2. WR Warren Jackson, sr., Colorado State: Colorado State is a wide receiver factory, sending three players at the position to the NFL in the last four seasons. All of those receivers have been around 6-1, but Jackson is mammoth. He's a 6-foot-6, 219-pounder who had a big 2019 after two so-so seasons in terms of production. Jackson caught 77 passes for 1,119 yards and eight touchdowns in 2019 and is a big-play threat, averaging 14.3 yards per catch in his career. He should continue the Rams' pipeline of receivers into the NFL.
3. S Tariq Thompson, sr., San Diego State: Since 2000, SDSU has had at least one player picked in 17 of the 21 NFL drafts, missing only in 2001, 2007, 2010 and 2016. The Aztecs have had four defensive backs picked since 2013, and Thompson could add to that list. A big-play safety, Thompson has good size (6-0, 200 pounds) and has racked up 11 interceptions, 31 pass breakups, five forced fumbles and five fumble recoveries in his three seasons as an Aztec. A three-time All-MW honoree, Thompson just needs to continue his current level of play.
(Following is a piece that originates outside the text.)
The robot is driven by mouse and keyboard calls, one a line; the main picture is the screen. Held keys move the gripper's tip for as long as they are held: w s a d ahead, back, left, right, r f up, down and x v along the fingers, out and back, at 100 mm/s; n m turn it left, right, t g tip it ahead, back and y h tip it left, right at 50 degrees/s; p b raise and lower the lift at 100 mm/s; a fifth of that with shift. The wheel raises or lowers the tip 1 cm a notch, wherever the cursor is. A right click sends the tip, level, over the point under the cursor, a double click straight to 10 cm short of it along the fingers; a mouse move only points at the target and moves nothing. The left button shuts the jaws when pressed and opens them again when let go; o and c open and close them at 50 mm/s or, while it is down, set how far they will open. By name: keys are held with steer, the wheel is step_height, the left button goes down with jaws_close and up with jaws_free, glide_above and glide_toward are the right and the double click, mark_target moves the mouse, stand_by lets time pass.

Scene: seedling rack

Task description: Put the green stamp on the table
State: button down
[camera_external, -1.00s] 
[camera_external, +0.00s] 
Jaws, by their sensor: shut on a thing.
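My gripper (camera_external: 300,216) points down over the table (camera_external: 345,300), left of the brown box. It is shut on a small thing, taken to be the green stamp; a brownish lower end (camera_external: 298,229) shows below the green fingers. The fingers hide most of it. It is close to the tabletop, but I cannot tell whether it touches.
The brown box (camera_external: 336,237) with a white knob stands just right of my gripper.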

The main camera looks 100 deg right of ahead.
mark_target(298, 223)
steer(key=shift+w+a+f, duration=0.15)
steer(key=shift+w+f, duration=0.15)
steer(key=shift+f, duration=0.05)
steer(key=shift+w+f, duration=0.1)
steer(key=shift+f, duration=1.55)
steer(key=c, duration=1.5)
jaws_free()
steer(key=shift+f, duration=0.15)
4. CB Jalen Walker, sr., Boise State: It's an interesting debate for best cover corner in the MW, and three Boise State players could make the claim, including Jalen Walker, Avery Williams and Kekaula Kaniho, which should tell you how strong the Broncos' secondary is expected to be this season. Walker, who is 6 feet and 190 pounds, had a strong junior season, although he only has one interception in 36 college games, so he has to show more big-play skills to move firmly onto draft boards. Advanced metrics rated him as an elite cornerback in 2019 despite the lack of picks.
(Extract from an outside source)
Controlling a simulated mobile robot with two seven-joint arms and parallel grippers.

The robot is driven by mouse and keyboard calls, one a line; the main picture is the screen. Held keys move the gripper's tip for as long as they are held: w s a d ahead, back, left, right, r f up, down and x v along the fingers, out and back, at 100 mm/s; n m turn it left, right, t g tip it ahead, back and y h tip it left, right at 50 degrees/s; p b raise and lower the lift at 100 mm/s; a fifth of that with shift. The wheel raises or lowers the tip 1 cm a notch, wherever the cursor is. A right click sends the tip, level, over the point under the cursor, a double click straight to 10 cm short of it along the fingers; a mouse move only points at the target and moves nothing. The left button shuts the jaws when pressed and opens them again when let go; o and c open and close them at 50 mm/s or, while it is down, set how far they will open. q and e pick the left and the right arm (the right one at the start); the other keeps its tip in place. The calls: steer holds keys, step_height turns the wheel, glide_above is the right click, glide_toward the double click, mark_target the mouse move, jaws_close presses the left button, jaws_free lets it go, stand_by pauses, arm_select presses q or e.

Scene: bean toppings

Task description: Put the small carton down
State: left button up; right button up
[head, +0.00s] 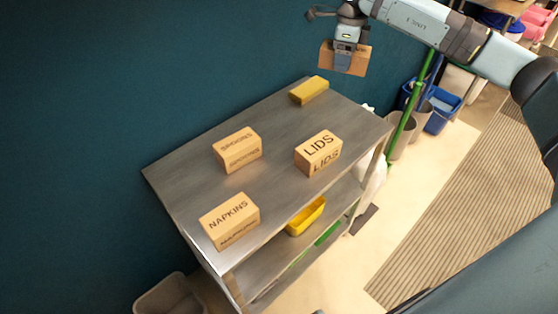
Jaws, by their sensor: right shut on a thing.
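A small brown carton (357,62) is held in my right gripper (343,60) at the top of the head view. The gripper is shut on it, and the carton hangs above the far end of the metal cart (190,172), apart from its top. The side of the carton behind the gripper is hidden. My left gripper is not in view.
On the cart top stand cartons marked SPOONS (237,150), LIDS (319,153) and NAPKINS (230,221), and a yellow block (309,90) at the far end. A yellow tray (306,216) lies on the shelf below. Bare metal lies between the cartons. Blue bucket (443,112) stands at right.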

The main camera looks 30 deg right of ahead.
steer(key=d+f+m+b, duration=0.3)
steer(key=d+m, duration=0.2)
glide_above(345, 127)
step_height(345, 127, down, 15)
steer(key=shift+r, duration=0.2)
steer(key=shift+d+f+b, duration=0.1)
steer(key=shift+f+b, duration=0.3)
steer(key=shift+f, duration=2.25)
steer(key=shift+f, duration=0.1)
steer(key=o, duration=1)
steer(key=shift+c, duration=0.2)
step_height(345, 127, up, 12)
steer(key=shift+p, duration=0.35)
5. WR Elijah Cooks, sr., Nevada: The Wolf Pack is in a draft drought with only one selection in the last six seasons, that being former walk-on Austin Corbett, a second-round pick in 2018. Fourth-year Wolf Pack coach Jay Norvell could have his first signee at Nevada drafted into the league in Cooks, a 6-4 receiver with competitiveness, a big catch radius and the ability to high point the ball. Cooks has improved each season at Nevada and has scored 14 touchdowns in the last two years, hauling in 76 passes for 926 yards as a junior in 2019.
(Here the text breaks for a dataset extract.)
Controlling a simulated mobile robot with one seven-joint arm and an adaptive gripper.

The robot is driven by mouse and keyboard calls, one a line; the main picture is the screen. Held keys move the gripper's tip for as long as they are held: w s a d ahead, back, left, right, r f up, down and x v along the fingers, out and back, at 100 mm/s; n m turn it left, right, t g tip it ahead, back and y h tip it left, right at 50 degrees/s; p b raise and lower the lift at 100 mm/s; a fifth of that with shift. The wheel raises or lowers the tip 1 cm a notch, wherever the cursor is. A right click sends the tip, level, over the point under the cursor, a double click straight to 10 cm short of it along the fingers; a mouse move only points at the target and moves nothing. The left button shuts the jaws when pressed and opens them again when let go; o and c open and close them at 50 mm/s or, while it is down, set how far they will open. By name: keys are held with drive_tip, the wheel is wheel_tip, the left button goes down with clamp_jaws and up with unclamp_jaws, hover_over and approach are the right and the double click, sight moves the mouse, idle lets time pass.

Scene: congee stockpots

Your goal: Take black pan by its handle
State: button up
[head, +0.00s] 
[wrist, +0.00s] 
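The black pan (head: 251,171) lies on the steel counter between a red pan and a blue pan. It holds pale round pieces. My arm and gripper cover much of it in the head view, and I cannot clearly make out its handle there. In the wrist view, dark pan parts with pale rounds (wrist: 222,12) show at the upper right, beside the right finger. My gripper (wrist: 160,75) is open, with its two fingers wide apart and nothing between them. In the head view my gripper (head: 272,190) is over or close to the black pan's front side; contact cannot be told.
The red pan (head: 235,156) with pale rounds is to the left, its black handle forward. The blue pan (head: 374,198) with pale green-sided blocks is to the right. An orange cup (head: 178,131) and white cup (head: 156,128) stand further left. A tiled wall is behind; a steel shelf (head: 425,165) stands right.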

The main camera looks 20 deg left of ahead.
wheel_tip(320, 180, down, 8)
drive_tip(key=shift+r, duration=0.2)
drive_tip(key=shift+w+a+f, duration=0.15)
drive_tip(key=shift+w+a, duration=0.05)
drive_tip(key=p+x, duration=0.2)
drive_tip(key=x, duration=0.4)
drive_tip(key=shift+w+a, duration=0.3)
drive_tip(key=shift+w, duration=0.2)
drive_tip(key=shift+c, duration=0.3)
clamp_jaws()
6. DL Dom Peterson, jr., Nevada: One of three juniors on our list, Peterson was one of the most productive edge rushers on the West Coast last season, and he did so as a sophomore. He was good against the run as a freshman and showed the ability to pass rush as a sophomore. In his two seasons at Nevada, Peterson has 12 sacks and 25.5 tackles for loss. He's undersized at 6 feet, so there's a ceiling on where he could get drafted, but if he continues to improve and pushes toward double-digit sacks as an upperclassmen, he could be an NFL player.
7. WR Tre Walker, sr., San Jose State: Walker is the fourth wide receiver in our first seven spots on this list, so just earning all-conference honors as a receiver in the MW will be difficult in 2020. The position is stacked. At 5-11 and 180 pounds, Walker doesn't have the size of the receivers above him, but he has excellent speed and has proven to be a big-play weapon (15.4 yards per catch in his career). MW offensive player of the year, SJSU QB Josh Love, has graduated, so Walker must continue that production with an uncertain quarterback spot.
8. OL Nolan Laufenberg, sr., Air Force: Air Force has only had one player drafted this century, that being a long snapper in 2019. Part of that is because of the Falcons' military responsibilities upon graduation. But we have two Air Force players on this list, starting with Laufenberg, a 6-3 mauler who posted the second-best Pro Football Focus season for a left guard ever (only Quenton Nelson’s 2017 season at Notre Dame was better). Laufenberg's only allowed one sack in his career, although pass protection will be a question give Air Force's scheme.
9. TE Trey McBride, jr., Colorado State: At 6-4 and 260 pounds, McBride has great size for a tight end. He's only a true junior, so he has plenty of time to develop, but he could be an early-entry candidate if he's able to build off his sophomore season, in which he caught 45 balls for 560 yards and four touchdowns. McBride isn't just a target in the pass game. He's also an above-average blocker, both in the run game and in pass protection. Given his size, his above-average hands and his blocking skills, he has the makings of an NFL tight end.
10. P Ryan Stonehouse, sr., Colorado State: Only a couple of punters get drafted every season, so the odds are long for anybody at the position. But Stonehouse has put together a great résumé during his first three seasons with the Rams. He's a two-time All-MW first-team honoree who has averaged 47 yards per punt in his career, including 48.3 as a sophomore. Yes, he's punting at elevation, both in Fort Collins and with road games in the MW. But for somebody who is only 5-11, Stonehouse's leg is one of the strongest in the nation.
10. QB Donald Hammond III, sr., Air Force: Hammond runs Air Force's triple-option and is the preseason favorite to win MW offensive player of the year if he can repeat his 2019 season, which saw Hammond pass for 1,316 yards and 13 touchdowns and rush for 553 yards and 13 more scores. He's obviously not a quarterback at the next level, but Hammond has good size (6-2, 220) and could be a running back/receiver conversion target or fill a Taysom Hill-style hybrid role for a creative team. Similarly, Navy QB Keenan Reynolds was drafted in 2016.
12. RB Charles Williams, sr., UNLV: Boise State's George Holani is the MW's best running back, but he's not draft eligible, so we'll give this slot to Williams, the Rebels' back who put up huge numbers last season (1,257 yards, 5.9 ypc, 11 touchdowns). He's only 5-9 and 190 pounds and hasn't shown the ability to catch the ball out of the backfield (only 13 receptions in his career), so that size and lack of proven versatility combination is a detriment, but Williams is worth mentioning as somebody who could pique the interest of NFL teams with a strong senior season.